Saturday, February 19, 2011

Week 6: Folksonomy: Tag Clouds

Kleine Dada soirée Haagsche K.K. [lithographic proof], January 1923(?), by Theo van Doesburg (Christian Emil Marie Küpper), Dutch, 1883-1931;



I hadn’t paid much attention to tag clouds prior to taking this course. Vander Wal’s Amazon example seems to be a demonstration of herd behaviour. Most of the tags are quite uncomplimentary of k-fed’s musical ability. However, I wonder how many of the taggers actually listened to the music? I’m not defending the artist in question here, but I am wondering how much critical analysis was actually undertaken by the taggers. Tagging seems to be a way to express oneself without expending much effort or applying more than a minimal amount of critical thinking. If the words in the tag cloud are remotely congruent with one’s preconceived idea, then it is simple enough to copy the same tag or dig up some synonyms for new tags. This creates the impression of a mass movement of opinion for or against the particular issue, but there is little depth to the analysis.

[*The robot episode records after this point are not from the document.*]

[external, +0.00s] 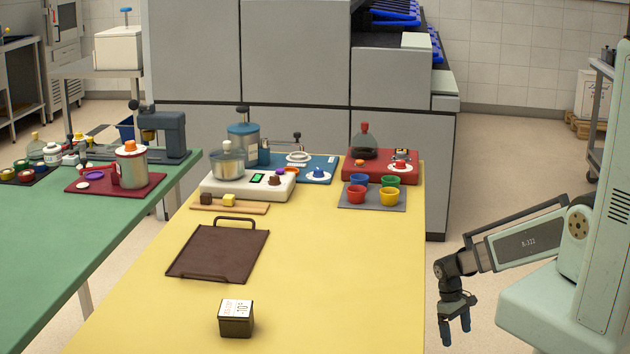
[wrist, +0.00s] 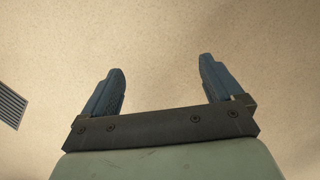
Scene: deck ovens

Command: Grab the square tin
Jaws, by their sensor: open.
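The square tin (external: 236,322) is a small dark box with a white printed label on its lid. It stands upright near the front of the yellow table (external: 330,260) in the external view. My gripper (external: 456,338) hangs off the table's right side, pointing down, well to the right of the tin. In the wrist view my gripper (wrist: 160,90) has its two blue fingers spread apart with nothing between them.
A brown tray with a handle (external: 215,254) lies behind the tin. Colored cups on a grey mat (external: 372,207), a white scale-like appliance (external: 248,186), a red appliance (external: 381,167) and a wooden board (external: 245,207) stand at the back. The table right of the tin is clear.

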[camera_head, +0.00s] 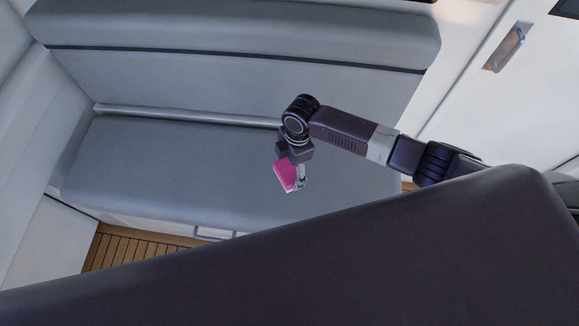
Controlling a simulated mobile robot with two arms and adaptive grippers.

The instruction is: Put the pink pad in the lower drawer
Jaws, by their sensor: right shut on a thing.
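The pink pad (286,175) is held in my right gripper (293,180), whose arm comes in from the right. The pad is tilted and shows in front of the grey bench seat. My right gripper is shut on it. The front of the bench base shows a pale panel with a metal-edged handle (214,233) low under the seat; it may be a drawer front, and most of it is hidden behind the dark surface in front. My left gripper is not in view.
A grey cushioned bench (170,165) with a backrest runs across the back. Slatted wooden floor (125,250) shows at the lower left. A white door (540,85) with a recessed handle (507,46) is at the upper right. A large dark surface covers the lower right.

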Tag clouds are somewhat reminiscent of the Dada collages from the 1920s and the cut-ups of Brion Gysin and William Burroughs. It is interesting that the Dada collages were promoted as meaning nothing, yet there were elements of authorial control present. With tag clouds, there is clearly a meaning to be gleaned from the presence and size of certain words, but there is no authorial control. (i.e. the cloud only emerges from the collective action of the readers, and is not consciously controlled by anyone.)

I do believe that tag clouds can alter the reader’s perception. If the cloud is viewed before reading the text, then a preconceived impression may be created in the reader. People are quite often biased by “representativeness” (i.e. they tend to believe information that reinforces their own ideas while discarding contrary data), so the cloud may promote a type of “momentum of opinion”. A more positive interpretation may be that tag clouds could trigger new associations in the reader that could lead to synthesis of new ideas.